Alors, le cas Homeland…
Grande série malade, ou petite série fascinante mais frustrante ? A l’aune de ce troisième opus, actuellement diffusé sur Canal+,, il est toujours impossible de trancher un avis définitif. En tous les cas, une oeuvre complexe, aussi agaçante que prenante, qui arrive parfois à se relever quand tout semblait s’effondrer, à l’image de ses personnages fatigants mais attachants.
(ATTENTION : SPOILERS DES DEUX PRECEDENTES SAISONS – merci de noter avant de poursuivre votre lecture)
Pourtant, notre amour pour Homeland avait démarré du type »coup de foudre » quand la saison 1, fulgurante et paranoîaque, venait avantageusement remplacer 24 heures chrono dans le sillage de la série d’action politico-sociale, avec héros calcinés, complot terroriste assez fou, et une mise en scène virtuose qui vibrait au rythme de morceaux jazz sublimes et de cliffhangers addictifs. Puis la saison 2 accusa un fort coup de mou, ne sachant plus trop quoi faire de ses personnages dingues, les laissant un peu hébétés (comme nous) face à un destin improbable, aussi improbable que la série elle-même qui pourtant s’achevait de manière plutôt brillante.

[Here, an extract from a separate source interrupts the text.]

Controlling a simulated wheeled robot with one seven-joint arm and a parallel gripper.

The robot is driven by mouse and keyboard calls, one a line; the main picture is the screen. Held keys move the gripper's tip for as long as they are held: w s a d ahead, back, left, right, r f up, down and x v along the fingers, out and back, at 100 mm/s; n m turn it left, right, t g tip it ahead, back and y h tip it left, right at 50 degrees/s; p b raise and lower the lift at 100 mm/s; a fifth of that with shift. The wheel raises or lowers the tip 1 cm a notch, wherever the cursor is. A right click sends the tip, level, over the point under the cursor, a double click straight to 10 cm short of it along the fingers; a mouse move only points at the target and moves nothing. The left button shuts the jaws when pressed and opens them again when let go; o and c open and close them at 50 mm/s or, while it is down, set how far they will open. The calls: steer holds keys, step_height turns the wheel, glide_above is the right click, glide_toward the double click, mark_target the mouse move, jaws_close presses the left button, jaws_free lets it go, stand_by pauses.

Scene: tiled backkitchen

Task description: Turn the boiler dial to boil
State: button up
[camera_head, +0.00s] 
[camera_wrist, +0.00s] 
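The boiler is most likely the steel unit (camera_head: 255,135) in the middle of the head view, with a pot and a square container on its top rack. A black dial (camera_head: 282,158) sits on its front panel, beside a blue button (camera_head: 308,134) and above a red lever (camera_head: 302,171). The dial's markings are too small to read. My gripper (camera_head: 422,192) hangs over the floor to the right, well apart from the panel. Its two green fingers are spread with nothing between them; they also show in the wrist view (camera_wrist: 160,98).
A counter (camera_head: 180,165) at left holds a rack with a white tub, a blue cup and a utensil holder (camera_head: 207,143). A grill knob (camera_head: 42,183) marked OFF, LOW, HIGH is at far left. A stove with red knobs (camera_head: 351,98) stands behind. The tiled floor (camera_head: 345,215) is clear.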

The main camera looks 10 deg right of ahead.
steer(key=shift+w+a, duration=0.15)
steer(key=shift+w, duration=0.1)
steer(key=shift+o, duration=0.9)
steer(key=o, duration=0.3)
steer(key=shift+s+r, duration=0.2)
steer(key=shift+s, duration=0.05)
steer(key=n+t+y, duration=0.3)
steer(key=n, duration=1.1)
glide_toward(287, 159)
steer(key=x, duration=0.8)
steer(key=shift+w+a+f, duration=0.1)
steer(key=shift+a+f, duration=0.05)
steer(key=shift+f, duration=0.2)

Alors on y croyait… on se demandait où Carrie, agent de la CIA, femme forte, déterminée mais bipolaire, allait terminer après la chute de ses investigations pour innocenter son amour impossible Brody. Ce dernier, un marine ex-otage d’Al-Qaîda mais »enrôlé » pour infiltrer les cellules anti-terroristes américaines que Carrie surveillait jusqu’à l’obsession, était aux abonnés absents depuis qu’il est devenu le principal suspect de l’attaque à la bombe du siège de la CIA (à la fin de la saison 2).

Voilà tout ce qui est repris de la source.